Goldmann diz que os ataques
à cidadania alemã representam ainda um outro tipo de perigo por parte do forte
grupo parlamentar da AfD, recém-eleito para o Bundestag: "Há uma
proposta de que a dupla cidadania poderia ser revogada no caso de os imigrantes
cometerem certos crimes", explica Goldmann.
<><> Areia nas
engrenagens da democracia
A AfD conseguiu levar o
debate desse tipo de proposta das margens para o centro da sociedade, diz
Goldmann. Ele vê nisso uma estratégia do partido para enfraquecer o assim
chamado "cordão sanitário", o acerto entre os partidos do campo
democrático de não cooperar com o extremismo.
A bancada da AfD ainda não é
forte o suficiente para implementar uma política de bloqueio no Bundestag. Mas
também não está muito longe disso.Ela deterá quase um quarto de todos os
assentos no próximo parlamento; se tivesse um terço, poderia, por exemplo,
bloquear a nomeação de juízes importantes.
Os constantes alertas contra
a sigla parecem estar perdendo a força, o que acaba beneficiando-a.

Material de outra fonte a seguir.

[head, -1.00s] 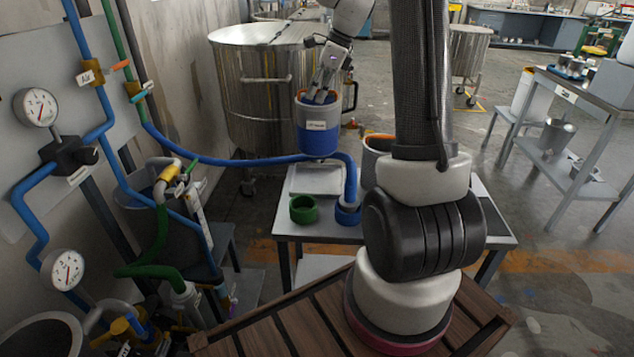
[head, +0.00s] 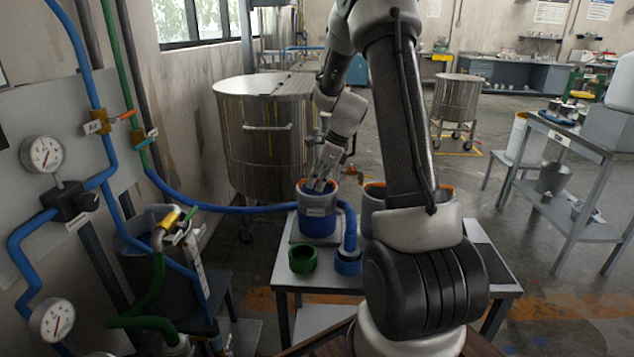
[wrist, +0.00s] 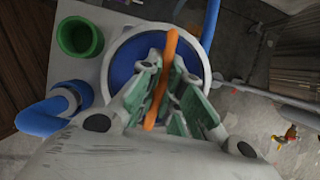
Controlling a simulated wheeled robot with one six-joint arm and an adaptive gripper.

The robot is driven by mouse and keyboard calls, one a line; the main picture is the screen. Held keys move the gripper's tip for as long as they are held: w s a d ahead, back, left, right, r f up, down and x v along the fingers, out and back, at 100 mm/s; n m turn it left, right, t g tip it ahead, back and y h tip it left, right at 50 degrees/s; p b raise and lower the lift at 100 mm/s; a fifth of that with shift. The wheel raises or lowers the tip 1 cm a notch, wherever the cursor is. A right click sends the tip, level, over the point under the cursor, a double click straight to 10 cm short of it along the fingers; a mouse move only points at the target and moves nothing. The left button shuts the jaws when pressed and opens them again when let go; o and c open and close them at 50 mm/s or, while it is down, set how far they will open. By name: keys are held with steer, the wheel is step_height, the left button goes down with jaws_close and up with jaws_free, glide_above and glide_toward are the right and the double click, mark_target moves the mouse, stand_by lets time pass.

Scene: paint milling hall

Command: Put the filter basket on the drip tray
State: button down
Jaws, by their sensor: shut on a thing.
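The filter basket (head: 317,226) is a grey and blue cylinder with a white label and an orange handle, which shows in the wrist view (wrist: 167,75). It is upright over the pale square drip tray (head: 294,233) on the small table. Its base looks down on the tray, though a small gap cannot be ruled out. The basket hides most of the tray. My gripper (head: 320,186) is above the basket and points down. In the wrist view its green-padded fingers (wrist: 166,100) are closed about the orange handle, with the blue inside of the basket below.
A green ring cup (head: 302,259) and a blue hose fitting (head: 348,262) stand close in front of the tray. A second grey container (head: 373,205) is to the right, partly behind my arm. A large steel vat (head: 265,135) stands behind the table.

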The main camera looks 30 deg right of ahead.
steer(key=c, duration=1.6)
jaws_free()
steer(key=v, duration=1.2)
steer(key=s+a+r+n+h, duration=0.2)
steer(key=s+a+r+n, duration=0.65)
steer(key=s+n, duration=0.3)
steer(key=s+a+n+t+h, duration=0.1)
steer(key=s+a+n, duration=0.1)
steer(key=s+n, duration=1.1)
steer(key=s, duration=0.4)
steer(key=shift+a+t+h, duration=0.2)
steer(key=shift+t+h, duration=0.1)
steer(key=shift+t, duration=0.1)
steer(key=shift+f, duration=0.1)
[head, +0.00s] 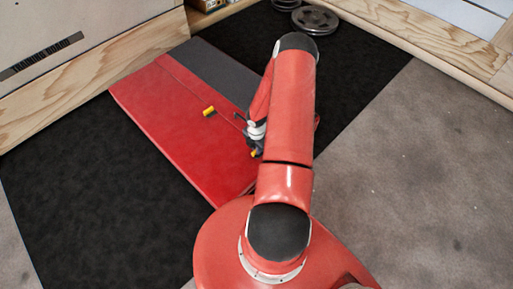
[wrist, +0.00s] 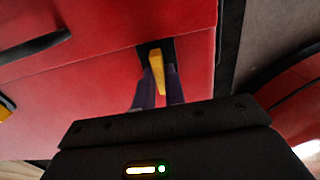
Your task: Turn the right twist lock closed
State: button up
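The red crash pad (head: 170,135) lies flat on the floor, left of my arm. The right twist lock (head: 255,153) is a small yellow tab near its right side, partly hidden by my gripper. In the wrist view its yellow tab (wrist: 156,60) stands on a dark square plate, slightly tilted. My gripper (wrist: 158,82) reaches down to it, one dark finger on each side, and looks shut on the tab; exact contact is hard to see. The left twist lock (head: 209,111) is another yellow tab on the pad, also at the wrist view's left edge (wrist: 5,110).
A black strap-like handle (wrist: 35,45) lies on the pad left of the lock. Black matting (head: 90,200) surrounds the pad. Weight plates (head: 315,20) lie at the back, near wooden wall bases (head: 70,90). Bare grey floor (head: 430,170) is clear at the right.

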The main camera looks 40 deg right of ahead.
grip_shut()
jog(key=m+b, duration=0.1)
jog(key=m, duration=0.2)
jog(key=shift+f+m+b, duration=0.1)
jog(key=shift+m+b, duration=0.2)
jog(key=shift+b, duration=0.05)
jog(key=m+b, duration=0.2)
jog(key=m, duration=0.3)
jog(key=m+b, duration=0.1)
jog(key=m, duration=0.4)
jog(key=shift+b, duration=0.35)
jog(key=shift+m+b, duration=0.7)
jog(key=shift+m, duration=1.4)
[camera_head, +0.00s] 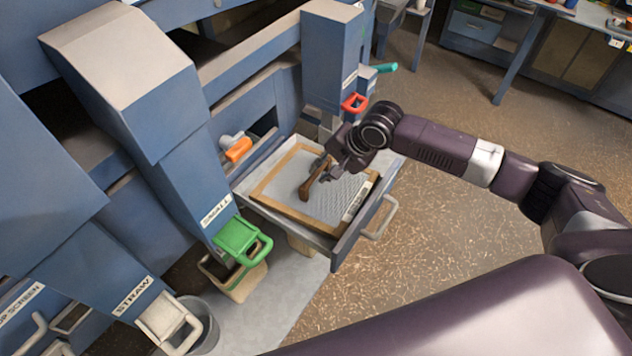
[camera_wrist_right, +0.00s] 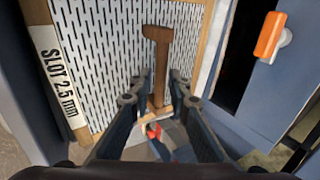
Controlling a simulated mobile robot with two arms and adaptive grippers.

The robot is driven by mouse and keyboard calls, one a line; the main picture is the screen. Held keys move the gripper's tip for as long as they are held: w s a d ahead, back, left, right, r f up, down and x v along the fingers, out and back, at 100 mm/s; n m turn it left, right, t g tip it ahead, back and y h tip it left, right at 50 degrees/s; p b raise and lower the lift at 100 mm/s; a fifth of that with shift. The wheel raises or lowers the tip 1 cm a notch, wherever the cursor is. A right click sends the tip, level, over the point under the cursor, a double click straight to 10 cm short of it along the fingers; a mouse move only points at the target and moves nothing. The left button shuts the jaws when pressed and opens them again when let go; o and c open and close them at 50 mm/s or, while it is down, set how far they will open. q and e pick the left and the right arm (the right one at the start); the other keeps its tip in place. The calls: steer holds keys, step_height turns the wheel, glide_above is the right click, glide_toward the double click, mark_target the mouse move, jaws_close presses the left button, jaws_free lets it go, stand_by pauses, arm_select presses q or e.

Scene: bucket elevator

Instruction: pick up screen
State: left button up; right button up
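The screen (camera_head: 279,182) is a wooden frame around a slotted grey metal sheet, lying in an open drawer. Its sheet also fills the left and top of the right wrist view (camera_wrist_right: 105,60). A brown wooden handle-like piece (camera_head: 311,181) stands on or over the sheet; it shows T-shaped in the right wrist view (camera_wrist_right: 159,60). I cannot tell whether it is fixed to the screen. My right gripper (camera_head: 332,166) is low over the screen, its fingers apart on either side of the brown piece, with small gaps visible. My left gripper is not in view.
The drawer front (camera_head: 362,225) with its grey handle (camera_head: 381,218) juts out to the right. Blue machine housing walls the left and back. An orange handle (camera_head: 238,149), a red handle (camera_head: 354,103) and a green handle (camera_head: 241,238) stick out nearby. Floor is free on the right.

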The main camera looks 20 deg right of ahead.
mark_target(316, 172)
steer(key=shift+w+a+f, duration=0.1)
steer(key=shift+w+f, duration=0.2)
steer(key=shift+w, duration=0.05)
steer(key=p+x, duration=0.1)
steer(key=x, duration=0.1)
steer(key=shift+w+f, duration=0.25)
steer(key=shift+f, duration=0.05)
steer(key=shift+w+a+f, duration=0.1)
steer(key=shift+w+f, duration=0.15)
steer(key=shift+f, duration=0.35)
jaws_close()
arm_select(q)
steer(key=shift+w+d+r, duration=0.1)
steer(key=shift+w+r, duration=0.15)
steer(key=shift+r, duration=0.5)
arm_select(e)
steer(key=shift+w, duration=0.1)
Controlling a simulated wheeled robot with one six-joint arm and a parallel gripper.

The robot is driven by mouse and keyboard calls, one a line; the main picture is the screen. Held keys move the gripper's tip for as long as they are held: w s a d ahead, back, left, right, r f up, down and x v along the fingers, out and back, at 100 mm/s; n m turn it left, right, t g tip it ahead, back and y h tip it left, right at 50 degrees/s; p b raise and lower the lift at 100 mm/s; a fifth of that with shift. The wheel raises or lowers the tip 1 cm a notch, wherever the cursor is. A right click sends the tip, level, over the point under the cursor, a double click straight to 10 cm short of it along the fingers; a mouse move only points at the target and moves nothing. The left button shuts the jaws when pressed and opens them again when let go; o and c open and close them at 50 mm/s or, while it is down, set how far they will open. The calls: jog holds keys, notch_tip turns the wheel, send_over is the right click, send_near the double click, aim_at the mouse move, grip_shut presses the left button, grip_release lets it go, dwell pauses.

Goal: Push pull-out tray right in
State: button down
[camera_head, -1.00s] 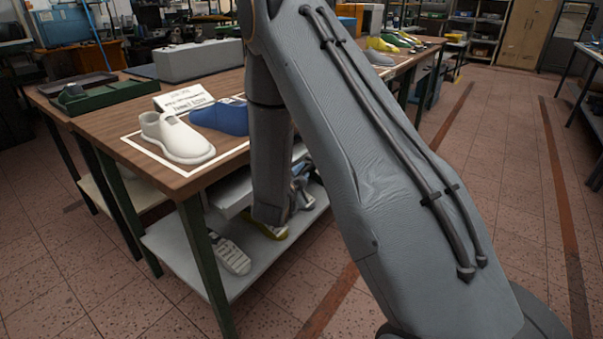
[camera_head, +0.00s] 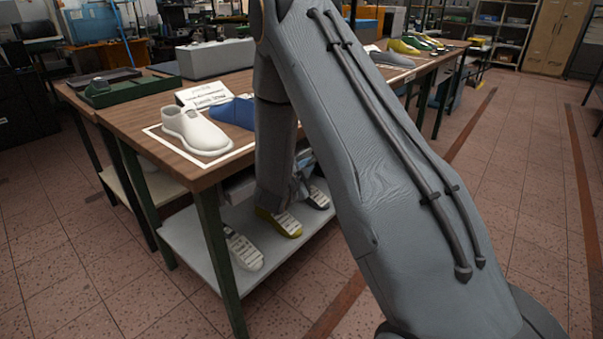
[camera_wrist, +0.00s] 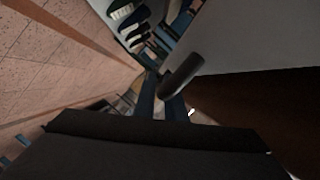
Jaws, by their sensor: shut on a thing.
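The pull-out tray (camera_head: 238,189) is a grey panel under the wooden table top, mostly hidden behind the table leg and my arm. In the wrist view its pale grey face (camera_wrist: 250,38) fills the upper right, with a dark grey bar handle (camera_wrist: 181,76) standing out from it. My gripper (camera_wrist: 155,125) is a dark shape across the bottom of the wrist view, shut on the handle; the contact itself is hidden. In the head view my gripper is hidden behind my arm.
The wooden table (camera_head: 150,125) bears a white shoe last (camera_head: 197,131) and a blue one (camera_head: 236,112). Shoes lie on the grey lower shelf (camera_head: 190,240). A green table leg (camera_head: 222,262) stands at the near corner. The tiled floor left is clear.

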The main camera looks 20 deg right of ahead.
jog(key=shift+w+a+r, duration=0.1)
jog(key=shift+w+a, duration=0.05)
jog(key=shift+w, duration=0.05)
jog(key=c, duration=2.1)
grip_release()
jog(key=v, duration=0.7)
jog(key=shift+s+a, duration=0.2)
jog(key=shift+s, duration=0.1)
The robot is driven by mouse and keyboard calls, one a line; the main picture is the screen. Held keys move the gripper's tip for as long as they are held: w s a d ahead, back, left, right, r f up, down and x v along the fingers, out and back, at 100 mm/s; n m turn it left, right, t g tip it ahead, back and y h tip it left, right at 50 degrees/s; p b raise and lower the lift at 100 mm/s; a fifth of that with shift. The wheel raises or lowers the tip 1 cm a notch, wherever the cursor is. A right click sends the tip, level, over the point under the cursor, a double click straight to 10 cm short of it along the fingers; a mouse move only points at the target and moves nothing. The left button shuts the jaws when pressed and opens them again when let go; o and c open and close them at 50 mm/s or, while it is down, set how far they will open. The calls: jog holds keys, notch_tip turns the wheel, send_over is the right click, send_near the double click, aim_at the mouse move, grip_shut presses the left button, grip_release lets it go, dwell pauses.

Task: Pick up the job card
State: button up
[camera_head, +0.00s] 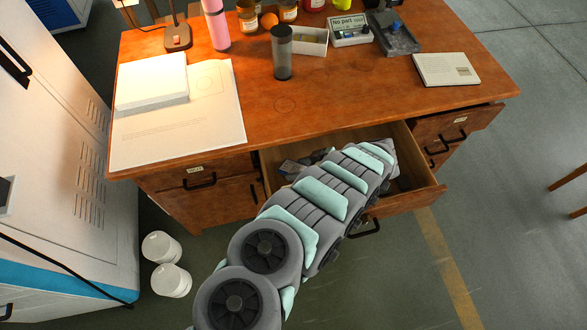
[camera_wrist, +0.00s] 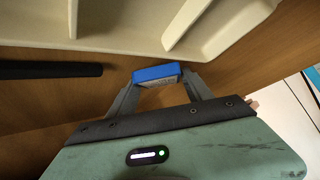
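I cannot make out a job card for certain in either view. My gripper (camera_wrist: 160,82) is down in the open desk drawer (camera_head: 425,195); in the head view my arm hides the fingers and much of the drawer's inside. In the wrist view the two grey fingers stand apart. A small blue block (camera_wrist: 156,72) with a pale, printed-looking side shows between their tips. I cannot tell whether the fingers press on it or it lies just beyond them.
A cream divided tray (camera_wrist: 130,22) and a black bar (camera_wrist: 50,70) lie close to the fingers. The wooden desk (camera_head: 270,120) carries a drawing sheet (camera_head: 225,125), a grey cylinder (camera_head: 282,60) and a notepad (camera_head: 432,72). A white cabinet (camera_head: 75,140) stands at the left.

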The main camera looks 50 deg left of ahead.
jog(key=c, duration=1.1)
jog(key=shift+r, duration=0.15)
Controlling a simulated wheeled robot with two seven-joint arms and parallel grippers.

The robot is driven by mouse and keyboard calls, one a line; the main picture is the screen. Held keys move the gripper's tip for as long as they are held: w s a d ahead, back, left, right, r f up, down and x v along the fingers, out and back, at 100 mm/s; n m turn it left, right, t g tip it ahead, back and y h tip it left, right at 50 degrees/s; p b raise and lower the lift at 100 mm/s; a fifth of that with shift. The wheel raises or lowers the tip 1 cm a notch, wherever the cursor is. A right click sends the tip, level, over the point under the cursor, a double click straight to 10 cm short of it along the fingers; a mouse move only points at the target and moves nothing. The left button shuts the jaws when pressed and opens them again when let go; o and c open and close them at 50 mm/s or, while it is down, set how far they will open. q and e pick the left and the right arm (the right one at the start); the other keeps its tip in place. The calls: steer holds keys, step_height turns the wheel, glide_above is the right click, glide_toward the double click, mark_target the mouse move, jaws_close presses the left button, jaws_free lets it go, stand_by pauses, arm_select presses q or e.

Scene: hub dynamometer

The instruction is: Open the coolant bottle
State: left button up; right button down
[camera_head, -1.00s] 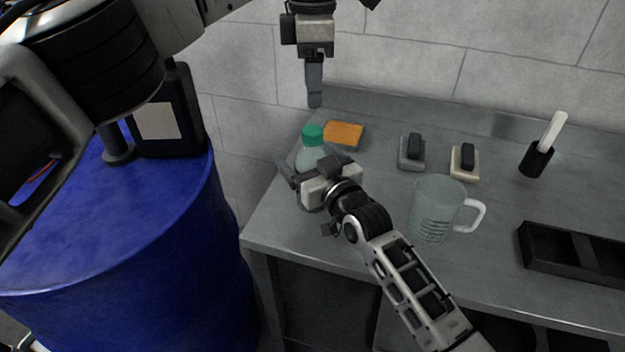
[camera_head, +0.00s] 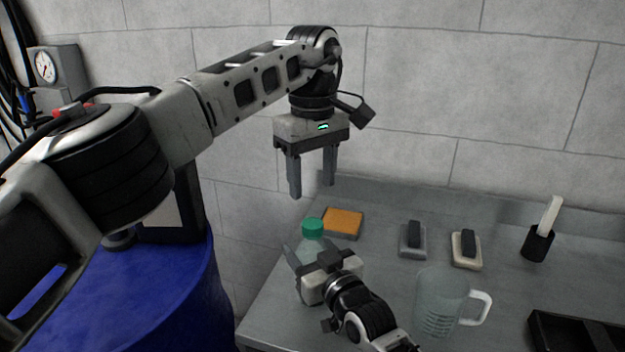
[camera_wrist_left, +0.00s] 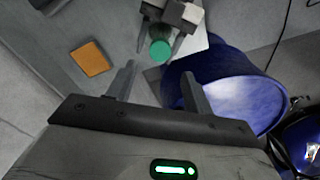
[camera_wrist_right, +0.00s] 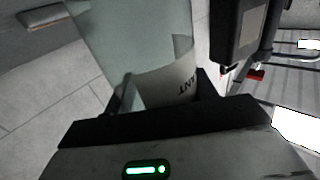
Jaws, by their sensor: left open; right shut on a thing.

Além
disso, muitos já se acostumaram às frequentes provocações por parte de
parlamentares da AfD, assim como muitos americanos se acostumaram com Donald
Trump.
Os políticos da AfD
minimizam os alertas de risco à democracia como alarmismo infundado. Weidel vai
além e inverte o jogo, acusando os outros partidos de serem uma ameaça à
democracia: "Eles estão fazendo política contra a população",
afirmou ela durante um debate no Bundestag em fevereiro de 2025.
Porém a AfD já está
usando seu poder para minar as instituições. Na Turíngia, já tem poder de veto
no parlamento, pois ocupa mais de um terço das cadeiras. Assim vem impedindo a
escolha de novos juízes e promotores públicos no estado. Ao fazer isso, joga
areia nas engrenagens da democracia: "É fácil entender o que está
acontecendo: a AfD quer ter influência no Judiciário", conclui Goldmann.
Um dos mais experientes
marionetistas da AfD da Turíngia é o jurista Torben Braga, nascido no Brasil.
Como secretário da bancada do parlamento da Turíngia, ele preparou inúmeras
ações parlamentares contra os odiados "partidos cartelistas", como a
AfD chama seus oponentes políticos. Ele passará agora a integrar o Bundestag.
Goldmann alerta para a nova
força da AfD no parlamento alemão: "Ela tem agora mais oportunidades
do que tinha antes da eleição para dividir o centro democrático." Ao lado
de 16 outros constitucionalistas, ele apoia um processo de proibição da
AfD no Tribunal Constitucional Federal, a suprema corte alemã.